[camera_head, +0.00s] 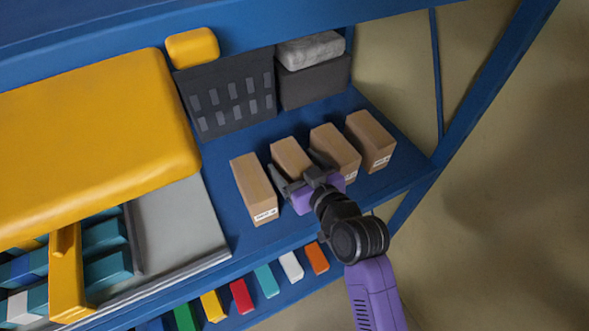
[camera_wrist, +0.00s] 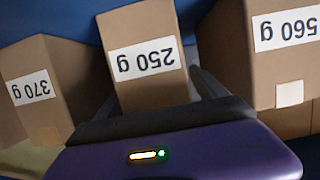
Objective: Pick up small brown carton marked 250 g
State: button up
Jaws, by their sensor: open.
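The small brown carton marked 250 g (camera_wrist: 146,64) is in the middle of the wrist view, its white label upside down. In the head view it is the second carton from the left (camera_head: 290,154), its lower part hidden by my gripper. My gripper (camera_head: 297,165) is open, with one dark finger on each side of this carton. The fingers also show in the wrist view (camera_wrist: 156,92), in the gaps beside the carton. I cannot tell whether either finger touches it.
A carton marked 370 g (camera_wrist: 48,85) and a larger one marked 560 g (camera_wrist: 265,60) stand close on either side. The blue shelf (camera_head: 219,175) also holds a dark crate (camera_head: 228,78), a grey box (camera_head: 315,84) and, at far right, another carton (camera_head: 371,138).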

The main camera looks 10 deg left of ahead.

##########

What to produce: Extract exactly and only the span of lines that begins at the line containing "Objective: Pick up" and ends at the line containing "State: button up".

Answer below:
Objective: Pick up small brown carton marked 250 g
State: button up

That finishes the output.